> _What the task requires_: Using the records below, locate all lines containing "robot" and return them.

--- begin Data for the task ---

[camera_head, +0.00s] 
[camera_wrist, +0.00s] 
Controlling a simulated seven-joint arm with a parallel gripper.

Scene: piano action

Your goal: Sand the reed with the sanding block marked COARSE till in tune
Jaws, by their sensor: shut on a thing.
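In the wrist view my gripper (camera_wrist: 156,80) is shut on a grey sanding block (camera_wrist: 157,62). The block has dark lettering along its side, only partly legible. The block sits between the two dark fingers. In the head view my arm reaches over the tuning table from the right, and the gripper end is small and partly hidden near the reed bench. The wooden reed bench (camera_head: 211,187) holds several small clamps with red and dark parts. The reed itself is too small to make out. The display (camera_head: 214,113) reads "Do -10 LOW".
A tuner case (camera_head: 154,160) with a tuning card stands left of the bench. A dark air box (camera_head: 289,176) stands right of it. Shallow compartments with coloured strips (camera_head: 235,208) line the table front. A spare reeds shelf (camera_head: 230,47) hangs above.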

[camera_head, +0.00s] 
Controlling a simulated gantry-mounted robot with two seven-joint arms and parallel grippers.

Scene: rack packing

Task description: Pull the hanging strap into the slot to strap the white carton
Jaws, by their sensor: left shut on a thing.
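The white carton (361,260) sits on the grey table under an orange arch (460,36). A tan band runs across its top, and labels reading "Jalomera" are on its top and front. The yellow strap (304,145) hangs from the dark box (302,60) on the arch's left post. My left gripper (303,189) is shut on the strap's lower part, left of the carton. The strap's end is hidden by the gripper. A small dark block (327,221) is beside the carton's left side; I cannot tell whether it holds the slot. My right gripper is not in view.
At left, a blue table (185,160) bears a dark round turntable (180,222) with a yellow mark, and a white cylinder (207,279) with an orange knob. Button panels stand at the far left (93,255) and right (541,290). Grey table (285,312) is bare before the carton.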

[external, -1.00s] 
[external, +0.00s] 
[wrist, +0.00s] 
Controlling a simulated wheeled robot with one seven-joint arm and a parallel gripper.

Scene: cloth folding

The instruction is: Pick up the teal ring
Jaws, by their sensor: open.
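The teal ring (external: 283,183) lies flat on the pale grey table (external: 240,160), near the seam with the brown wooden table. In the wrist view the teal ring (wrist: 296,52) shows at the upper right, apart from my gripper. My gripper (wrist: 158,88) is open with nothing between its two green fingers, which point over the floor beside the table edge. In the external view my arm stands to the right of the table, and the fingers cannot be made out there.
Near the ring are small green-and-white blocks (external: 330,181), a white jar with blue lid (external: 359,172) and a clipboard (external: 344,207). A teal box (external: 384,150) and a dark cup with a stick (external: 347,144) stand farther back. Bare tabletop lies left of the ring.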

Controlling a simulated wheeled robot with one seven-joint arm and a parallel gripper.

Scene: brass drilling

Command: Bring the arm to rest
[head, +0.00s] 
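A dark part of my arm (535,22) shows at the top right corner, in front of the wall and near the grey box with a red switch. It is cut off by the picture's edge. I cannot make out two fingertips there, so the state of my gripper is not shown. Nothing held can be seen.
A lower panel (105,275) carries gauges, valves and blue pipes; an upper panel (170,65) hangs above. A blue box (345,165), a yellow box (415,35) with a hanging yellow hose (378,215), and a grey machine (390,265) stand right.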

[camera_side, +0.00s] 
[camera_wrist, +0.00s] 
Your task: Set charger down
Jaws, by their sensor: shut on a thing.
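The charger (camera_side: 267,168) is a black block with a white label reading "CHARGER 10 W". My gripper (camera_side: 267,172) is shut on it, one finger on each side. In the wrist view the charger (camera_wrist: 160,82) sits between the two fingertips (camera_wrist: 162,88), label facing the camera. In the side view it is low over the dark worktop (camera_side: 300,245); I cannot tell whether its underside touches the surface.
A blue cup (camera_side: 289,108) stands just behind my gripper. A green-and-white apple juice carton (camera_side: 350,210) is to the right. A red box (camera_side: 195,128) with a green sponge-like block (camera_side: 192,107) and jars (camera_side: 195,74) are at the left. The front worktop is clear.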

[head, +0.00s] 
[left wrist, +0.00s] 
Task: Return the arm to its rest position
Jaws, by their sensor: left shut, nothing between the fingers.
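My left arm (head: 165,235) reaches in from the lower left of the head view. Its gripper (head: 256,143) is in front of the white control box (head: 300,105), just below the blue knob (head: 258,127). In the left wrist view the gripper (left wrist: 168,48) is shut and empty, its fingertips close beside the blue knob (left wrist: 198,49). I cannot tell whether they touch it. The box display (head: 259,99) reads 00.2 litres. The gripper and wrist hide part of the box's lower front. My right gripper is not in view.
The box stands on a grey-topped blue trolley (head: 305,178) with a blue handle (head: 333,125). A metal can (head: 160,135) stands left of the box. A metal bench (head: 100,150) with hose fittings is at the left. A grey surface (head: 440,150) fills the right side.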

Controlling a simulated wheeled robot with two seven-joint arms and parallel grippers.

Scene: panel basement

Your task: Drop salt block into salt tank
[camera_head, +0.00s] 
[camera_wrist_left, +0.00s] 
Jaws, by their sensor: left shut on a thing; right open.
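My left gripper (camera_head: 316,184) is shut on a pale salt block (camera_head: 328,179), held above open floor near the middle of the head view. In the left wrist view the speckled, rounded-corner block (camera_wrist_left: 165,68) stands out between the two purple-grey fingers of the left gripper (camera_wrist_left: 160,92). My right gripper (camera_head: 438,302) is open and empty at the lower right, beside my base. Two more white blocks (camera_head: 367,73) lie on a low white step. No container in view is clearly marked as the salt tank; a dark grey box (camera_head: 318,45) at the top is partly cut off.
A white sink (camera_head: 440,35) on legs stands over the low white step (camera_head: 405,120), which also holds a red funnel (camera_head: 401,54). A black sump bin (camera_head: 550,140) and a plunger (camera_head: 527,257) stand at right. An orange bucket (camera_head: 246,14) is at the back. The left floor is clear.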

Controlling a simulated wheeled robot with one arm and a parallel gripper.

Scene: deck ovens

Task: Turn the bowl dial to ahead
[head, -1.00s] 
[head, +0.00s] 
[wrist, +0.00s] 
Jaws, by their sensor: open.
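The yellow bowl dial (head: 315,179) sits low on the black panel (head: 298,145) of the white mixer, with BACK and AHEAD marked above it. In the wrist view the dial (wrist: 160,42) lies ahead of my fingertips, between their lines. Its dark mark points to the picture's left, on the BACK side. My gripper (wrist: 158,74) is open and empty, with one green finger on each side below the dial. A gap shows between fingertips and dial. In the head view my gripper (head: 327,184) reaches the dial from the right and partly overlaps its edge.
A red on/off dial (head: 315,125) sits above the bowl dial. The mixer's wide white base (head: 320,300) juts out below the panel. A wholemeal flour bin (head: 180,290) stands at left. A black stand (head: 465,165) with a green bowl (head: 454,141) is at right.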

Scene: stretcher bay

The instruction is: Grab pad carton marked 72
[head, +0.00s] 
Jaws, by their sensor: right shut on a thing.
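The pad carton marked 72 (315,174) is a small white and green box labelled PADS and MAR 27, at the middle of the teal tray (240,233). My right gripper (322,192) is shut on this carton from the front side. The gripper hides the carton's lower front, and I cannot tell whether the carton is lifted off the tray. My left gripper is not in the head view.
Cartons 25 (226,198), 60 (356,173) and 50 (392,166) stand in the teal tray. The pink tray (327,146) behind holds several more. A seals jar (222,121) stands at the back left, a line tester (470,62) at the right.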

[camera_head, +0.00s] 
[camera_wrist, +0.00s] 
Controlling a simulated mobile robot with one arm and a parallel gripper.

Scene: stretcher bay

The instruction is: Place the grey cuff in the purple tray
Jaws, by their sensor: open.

--- end Data for the task ---

> _Full output_:
Controlling a simulated gantry-mounted robot with two seven-joint arms and parallel grippers.
Controlling a simulated wheeled robot with one seven-joint arm and a parallel gripper.
Controlling a simulated wheeled robot with one seven-joint arm and a parallel gripper.
Controlling a simulated wheeled robot with two seven-joint arms and parallel grippers.
Controlling a simulated wheeled robot with one arm and a parallel gripper.
Controlling a simulated mobile robot with one arm and a parallel gripper.

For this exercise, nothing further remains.